### [TASK REQUIREMENTS]
Scan the data that follows and count the lines with the string "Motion"; answer with the count alone.

### [DATA EXTRACT]

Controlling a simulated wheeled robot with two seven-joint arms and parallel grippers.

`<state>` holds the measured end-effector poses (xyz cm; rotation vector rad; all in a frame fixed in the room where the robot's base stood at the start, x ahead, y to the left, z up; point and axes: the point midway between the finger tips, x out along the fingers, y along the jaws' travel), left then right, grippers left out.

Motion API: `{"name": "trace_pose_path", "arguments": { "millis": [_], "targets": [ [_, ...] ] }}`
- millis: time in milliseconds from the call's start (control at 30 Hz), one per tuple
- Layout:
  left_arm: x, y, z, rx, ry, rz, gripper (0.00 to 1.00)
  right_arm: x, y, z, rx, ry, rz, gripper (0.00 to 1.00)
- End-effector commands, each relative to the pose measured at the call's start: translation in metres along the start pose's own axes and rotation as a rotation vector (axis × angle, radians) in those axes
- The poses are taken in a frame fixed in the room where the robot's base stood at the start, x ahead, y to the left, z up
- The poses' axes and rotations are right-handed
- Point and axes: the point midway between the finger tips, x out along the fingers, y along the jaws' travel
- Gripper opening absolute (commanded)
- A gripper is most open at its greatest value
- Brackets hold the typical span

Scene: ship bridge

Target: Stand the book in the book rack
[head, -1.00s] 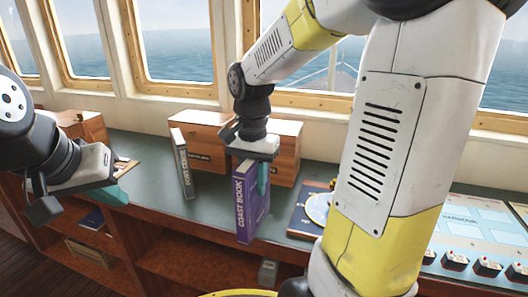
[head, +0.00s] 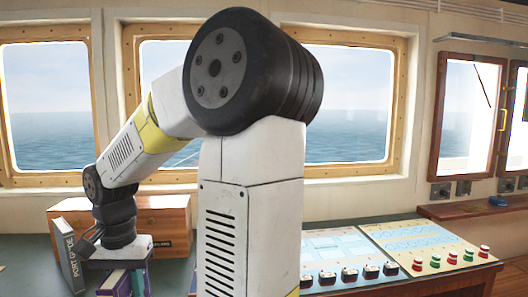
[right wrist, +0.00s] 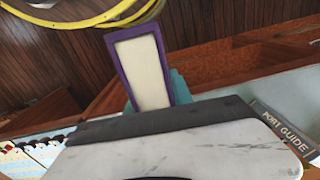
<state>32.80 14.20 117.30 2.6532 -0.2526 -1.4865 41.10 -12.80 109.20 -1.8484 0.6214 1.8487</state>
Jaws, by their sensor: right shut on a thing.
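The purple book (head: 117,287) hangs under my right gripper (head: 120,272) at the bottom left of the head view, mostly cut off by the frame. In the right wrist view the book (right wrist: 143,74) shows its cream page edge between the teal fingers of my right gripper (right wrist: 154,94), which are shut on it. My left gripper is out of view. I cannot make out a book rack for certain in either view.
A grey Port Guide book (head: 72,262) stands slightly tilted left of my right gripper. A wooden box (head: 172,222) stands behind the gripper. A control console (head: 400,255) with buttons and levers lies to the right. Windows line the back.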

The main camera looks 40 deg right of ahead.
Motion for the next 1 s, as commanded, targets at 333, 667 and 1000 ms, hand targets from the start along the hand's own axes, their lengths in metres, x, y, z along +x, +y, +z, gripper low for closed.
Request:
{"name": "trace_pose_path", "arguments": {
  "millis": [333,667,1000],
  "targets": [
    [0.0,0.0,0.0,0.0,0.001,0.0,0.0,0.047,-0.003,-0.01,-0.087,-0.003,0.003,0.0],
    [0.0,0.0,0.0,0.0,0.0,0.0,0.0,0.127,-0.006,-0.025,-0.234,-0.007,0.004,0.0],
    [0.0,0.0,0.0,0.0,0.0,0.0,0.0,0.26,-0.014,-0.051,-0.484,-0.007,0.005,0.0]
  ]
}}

### [FULL SOLUTION]
2